Un acte d'hostilité envers l'Irlande
La rigidité de la position du gouvernement britannique sur la question du Brexit met en péril la stabilité économique de l'Irlande, s'indigne The Guardian :
«Le Brexit est perçu par beaucoup d'observateurs européens comme un acte d'automutilation - ce qu'il est. Pour l'Irlande, le Brexit risque d'avoir des conséquences fatales. Si le gouvernement britannique met en œuvre sa politique envisagée, l'Irlande du Nord et la République seront à nouveau séparées par une frontière 'dure'. Contrairement au statut quo actuel, elle devra à nouveau être gardée et contrôlée. Ces changements pourraient gravement compromettre le processus de paix en Irlande du Nord et la sécurité d'une manière générale. Pire encore, ce serait un acte gratuit et hostile envers l'économie et la population irlandaise.»
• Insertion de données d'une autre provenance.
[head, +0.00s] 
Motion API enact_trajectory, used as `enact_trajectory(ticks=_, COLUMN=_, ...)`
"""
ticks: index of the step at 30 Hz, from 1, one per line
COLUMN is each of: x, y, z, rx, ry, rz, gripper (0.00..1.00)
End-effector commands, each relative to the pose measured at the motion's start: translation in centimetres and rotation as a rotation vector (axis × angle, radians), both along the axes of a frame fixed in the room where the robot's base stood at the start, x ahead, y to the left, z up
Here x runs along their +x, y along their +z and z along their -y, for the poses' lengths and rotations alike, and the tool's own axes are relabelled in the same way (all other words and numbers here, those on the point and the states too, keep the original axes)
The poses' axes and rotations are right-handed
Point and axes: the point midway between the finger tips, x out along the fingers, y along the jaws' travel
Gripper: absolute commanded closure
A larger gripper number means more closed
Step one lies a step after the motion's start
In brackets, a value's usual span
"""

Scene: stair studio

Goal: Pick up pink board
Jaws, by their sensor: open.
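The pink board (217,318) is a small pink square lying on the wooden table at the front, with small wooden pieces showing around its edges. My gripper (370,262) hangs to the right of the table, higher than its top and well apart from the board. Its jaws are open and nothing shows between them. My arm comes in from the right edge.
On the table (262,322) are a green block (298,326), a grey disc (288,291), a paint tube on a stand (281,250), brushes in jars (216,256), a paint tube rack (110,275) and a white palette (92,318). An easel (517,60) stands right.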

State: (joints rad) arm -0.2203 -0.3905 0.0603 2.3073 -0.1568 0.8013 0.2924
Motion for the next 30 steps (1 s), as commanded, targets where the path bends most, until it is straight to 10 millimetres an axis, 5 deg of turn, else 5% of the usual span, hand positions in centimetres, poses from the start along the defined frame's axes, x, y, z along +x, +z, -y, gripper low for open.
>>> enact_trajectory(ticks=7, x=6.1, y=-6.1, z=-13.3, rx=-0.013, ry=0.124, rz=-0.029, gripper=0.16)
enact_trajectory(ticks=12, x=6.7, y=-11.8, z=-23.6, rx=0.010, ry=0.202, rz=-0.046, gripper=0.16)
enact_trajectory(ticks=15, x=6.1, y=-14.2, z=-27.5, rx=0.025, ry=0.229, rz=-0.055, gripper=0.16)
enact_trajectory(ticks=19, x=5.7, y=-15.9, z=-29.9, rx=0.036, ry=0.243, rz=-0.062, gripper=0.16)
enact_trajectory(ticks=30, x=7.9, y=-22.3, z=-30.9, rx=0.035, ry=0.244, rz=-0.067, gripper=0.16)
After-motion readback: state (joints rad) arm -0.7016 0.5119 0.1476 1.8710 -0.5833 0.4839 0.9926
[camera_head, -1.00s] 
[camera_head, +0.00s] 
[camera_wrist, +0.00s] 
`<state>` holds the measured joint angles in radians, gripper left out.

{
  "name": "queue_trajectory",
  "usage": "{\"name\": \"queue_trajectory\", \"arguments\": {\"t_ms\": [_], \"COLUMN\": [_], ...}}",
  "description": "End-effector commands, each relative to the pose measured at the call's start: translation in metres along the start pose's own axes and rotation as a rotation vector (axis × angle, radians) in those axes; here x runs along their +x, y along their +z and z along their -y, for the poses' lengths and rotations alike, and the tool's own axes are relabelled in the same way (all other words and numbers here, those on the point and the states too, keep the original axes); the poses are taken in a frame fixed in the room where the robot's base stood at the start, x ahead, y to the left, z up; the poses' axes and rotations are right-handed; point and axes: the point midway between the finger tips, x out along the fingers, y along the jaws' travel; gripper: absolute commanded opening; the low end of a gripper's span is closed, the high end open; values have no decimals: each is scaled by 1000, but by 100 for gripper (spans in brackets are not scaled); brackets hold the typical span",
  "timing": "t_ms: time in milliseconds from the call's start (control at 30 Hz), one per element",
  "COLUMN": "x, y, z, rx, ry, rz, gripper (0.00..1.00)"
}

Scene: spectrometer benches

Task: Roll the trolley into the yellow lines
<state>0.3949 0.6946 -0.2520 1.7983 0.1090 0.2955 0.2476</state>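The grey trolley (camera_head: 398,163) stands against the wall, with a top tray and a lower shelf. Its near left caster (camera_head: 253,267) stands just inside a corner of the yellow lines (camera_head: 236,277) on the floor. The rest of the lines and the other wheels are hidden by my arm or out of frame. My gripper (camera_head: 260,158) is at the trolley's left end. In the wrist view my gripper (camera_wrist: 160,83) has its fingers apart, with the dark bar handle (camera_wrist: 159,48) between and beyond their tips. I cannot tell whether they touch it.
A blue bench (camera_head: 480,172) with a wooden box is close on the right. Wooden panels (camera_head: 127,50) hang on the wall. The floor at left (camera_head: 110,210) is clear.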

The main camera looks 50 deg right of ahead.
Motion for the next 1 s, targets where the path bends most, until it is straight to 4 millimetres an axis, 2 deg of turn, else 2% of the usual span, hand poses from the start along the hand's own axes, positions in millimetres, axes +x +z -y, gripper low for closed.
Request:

Un risque pour la paix et la prospérité
Trud aussi craint que tous les acquis de l'Irlande soient remis en cause :
«A la différence des Britanniques, les Irlandais ne sont pas des têtes brûlées. Ils soupèsent bien le pour et le contre avant de prendre position et d'agir en politique. C'est ainsi qu'ils ont créé le 'tigre celte'. ... Ils ont réussi en moins de 20 ans à se réinventer culturellement et en tant que nation. Avec l'accord du vendredi saint de 1998, ils ont tourné la page des catholiques lanceurs de bombes qui haïssent les Anglais protestants pour entamer un long cheminement parsemé de feuilles de trèfle, de lutins, de la fête du saint patron de l'Irlande St. Patrick, de musique folklorique celtique, de Michael Flatley avec son Riverdance, de pubs irlandais, de whisky etc. Ils ne veulent pas que les Britanniques anéantissent tout ce qu'ils ont construit.»